[start]
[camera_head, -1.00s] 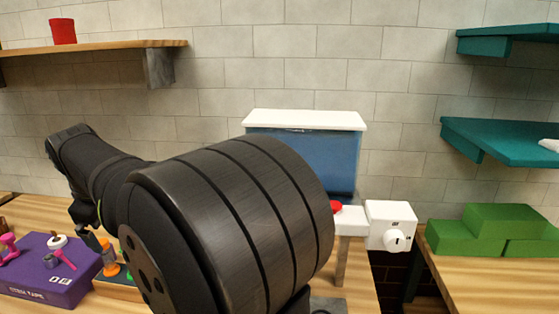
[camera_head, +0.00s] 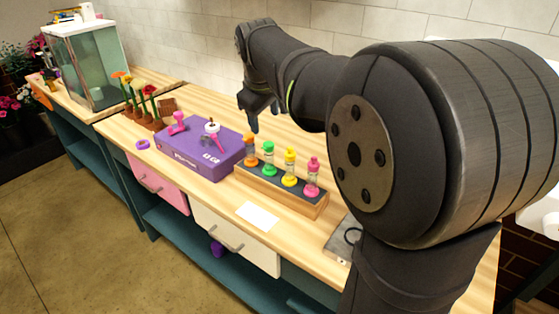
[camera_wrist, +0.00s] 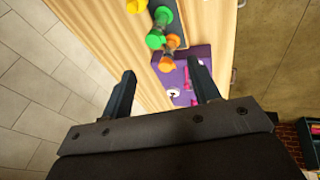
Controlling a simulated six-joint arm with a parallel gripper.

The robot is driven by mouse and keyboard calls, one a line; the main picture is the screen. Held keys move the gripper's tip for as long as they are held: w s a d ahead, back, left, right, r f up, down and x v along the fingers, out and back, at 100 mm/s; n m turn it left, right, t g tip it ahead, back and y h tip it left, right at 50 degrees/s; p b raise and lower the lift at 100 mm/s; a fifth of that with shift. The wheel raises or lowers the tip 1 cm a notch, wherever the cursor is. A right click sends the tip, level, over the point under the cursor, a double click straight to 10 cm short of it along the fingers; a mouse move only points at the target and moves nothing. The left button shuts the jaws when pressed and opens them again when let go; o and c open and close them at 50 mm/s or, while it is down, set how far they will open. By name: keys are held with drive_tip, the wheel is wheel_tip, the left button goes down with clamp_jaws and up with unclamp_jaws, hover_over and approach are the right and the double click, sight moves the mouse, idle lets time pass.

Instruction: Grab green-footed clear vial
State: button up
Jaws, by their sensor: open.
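The green-footed clear vial (camera_head: 268,158) stands upright in the wooden rack (camera_head: 268,188), second from the left, with green at both ends. An orange vial (camera_head: 249,148) is at its left; a yellow vial (camera_head: 290,168) and a pink vial (camera_head: 312,178) are at its right. In the wrist view the green vial (camera_wrist: 157,30) shows beyond the fingertips, between the orange vial (camera_wrist: 168,64) and the yellow vial (camera_wrist: 136,5). My gripper (camera_wrist: 163,78) is open and empty. In the head view my gripper (camera_head: 258,110) is above the counter, behind the rack.
A purple box (camera_head: 205,155) with small tools on top lies left of the rack. A white card (camera_head: 258,216) lies in front. Flowers in a holder (camera_head: 140,108) and a glass tank (camera_head: 90,65) stand farther left. The tiled wall (camera_head: 200,30) is behind.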

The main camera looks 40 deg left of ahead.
[end]
Using the listing above, list every line in which the string "button" occurs.

RIGHT ANSWER —
The robot is driven by mouse and keyboard calls, one a line; the main picture is the screen. Held keys move the gripper's tip for as long as they are held: w s a d ahead, back, left, right, r f up, down and x v along the fingers, out and back, at 100 mm/s; n m turn it left, right, t g tip it ahead, back and y h tip it left, right at 50 degrees/s; p b raise and lower the lift at 100 mm/s; a fifth of that with shift. The wheel raises or lowers the tip 1 cm a notch, wherever the cursor is. A right click sends the tip, level, over the point under the cursor, a double click straight to 10 cm short of it along the fingers; a mouse move only points at the target and moves nothing. The left button shuts the jaws when pressed and opens them again when let go; o and c open and close them at 50 mm/s or, while it is down, set how far they will open. By name: keys are held with drive_tip, the wheel is wheel_tip, the left button goes down with clamp_jaws and up with unclamp_jaws, hover_over and approach are the right and the double click, sight moves the mouse, idle lets time pass.
State: button up

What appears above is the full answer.